|MFC viewed via atomic force microscope. Source: Notley.|
The Nihon Keizai Shimbun reports that a Kyoto University research team has developed a material based on microfibrillar cellulose (MFC) that is as tough as metal, but much lighter. The team projects that the material could replace metals and oil-based plastics in a number of structural applications, including auto bodies.
Led by Professor Hiroyuki Yano, the team has begun collaborative R&D with Matsushita Electric Works Ltd. and auto-related manufacturers to develop ways of processing the material into complex shapes.
Microfibrillation destroys the original bundles of cellulose fibers in plants, and creates a new structure consisting of tiny interconnected microfibrils.
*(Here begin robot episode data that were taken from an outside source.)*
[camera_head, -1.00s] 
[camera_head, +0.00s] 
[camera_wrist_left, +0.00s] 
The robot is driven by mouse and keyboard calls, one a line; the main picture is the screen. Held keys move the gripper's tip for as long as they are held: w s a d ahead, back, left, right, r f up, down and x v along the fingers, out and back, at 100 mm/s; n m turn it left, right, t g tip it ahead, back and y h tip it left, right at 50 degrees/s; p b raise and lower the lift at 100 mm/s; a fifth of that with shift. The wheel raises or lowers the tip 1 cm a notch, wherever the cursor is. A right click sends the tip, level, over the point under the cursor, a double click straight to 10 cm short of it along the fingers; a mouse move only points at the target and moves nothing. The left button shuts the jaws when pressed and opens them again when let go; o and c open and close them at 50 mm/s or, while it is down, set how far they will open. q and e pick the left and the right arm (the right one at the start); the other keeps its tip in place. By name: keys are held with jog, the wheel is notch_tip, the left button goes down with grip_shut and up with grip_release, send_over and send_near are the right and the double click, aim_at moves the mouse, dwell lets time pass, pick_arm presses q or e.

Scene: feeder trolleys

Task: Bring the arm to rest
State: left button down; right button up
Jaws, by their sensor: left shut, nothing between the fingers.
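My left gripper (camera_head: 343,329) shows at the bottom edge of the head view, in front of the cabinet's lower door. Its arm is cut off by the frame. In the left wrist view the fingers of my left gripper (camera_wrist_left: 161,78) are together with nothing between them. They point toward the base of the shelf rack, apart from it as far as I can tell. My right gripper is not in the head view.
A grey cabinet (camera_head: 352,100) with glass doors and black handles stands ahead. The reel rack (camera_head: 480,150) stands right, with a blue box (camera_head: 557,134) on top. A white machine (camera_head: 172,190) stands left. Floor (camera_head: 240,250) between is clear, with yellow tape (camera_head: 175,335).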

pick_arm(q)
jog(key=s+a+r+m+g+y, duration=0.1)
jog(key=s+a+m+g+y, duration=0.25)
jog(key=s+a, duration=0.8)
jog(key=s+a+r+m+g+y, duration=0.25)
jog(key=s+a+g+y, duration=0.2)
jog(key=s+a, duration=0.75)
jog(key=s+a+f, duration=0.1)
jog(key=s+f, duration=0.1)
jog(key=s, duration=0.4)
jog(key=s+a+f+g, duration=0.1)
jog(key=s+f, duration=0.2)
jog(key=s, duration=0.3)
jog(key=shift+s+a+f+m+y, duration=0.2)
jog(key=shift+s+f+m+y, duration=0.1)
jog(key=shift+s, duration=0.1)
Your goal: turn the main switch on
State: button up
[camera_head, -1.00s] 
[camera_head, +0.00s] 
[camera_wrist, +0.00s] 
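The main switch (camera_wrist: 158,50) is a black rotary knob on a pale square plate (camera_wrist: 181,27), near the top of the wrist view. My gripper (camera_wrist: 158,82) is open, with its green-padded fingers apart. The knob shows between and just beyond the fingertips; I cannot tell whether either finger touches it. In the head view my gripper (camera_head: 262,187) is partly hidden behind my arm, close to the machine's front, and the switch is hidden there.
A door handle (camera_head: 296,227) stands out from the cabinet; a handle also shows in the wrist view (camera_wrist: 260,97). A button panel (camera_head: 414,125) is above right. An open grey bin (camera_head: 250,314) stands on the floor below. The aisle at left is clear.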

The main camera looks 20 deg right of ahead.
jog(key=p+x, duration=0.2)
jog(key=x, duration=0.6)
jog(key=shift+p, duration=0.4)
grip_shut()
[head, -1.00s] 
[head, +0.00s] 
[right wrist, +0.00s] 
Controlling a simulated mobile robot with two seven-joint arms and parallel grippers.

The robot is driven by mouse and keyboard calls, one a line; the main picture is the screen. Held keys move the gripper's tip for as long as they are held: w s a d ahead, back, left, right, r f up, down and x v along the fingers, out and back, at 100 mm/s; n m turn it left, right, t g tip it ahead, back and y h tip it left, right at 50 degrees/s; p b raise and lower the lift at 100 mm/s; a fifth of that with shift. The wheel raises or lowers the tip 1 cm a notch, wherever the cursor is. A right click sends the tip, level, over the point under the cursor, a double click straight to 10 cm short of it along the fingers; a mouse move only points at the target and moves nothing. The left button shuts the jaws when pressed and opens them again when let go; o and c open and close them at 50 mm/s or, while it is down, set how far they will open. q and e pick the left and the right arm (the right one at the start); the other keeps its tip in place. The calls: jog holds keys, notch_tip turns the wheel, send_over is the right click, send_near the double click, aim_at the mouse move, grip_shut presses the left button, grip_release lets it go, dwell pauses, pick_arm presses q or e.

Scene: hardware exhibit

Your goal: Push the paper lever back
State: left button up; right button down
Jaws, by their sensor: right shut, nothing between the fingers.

Microfibrillar cellulose has been under investigation since the 1980s for use in a wide variety of products.
The Kyoto team developed a process to untie the bundles in solution so the individual cellulose fibers could be packed even closer together, resulting in a material with even greater strength.
Hardened into a sheet, these cellulose fibers become a material that is as strong as aluminum alloy, but just half the weight. If the fibers are mixed with phenol resin and hardened, they become a material that responds like magnesium alloy when subjected to a distorting force. This material could be used in place of soft steel for building frames, despite being one-fifth the weight of soft steel.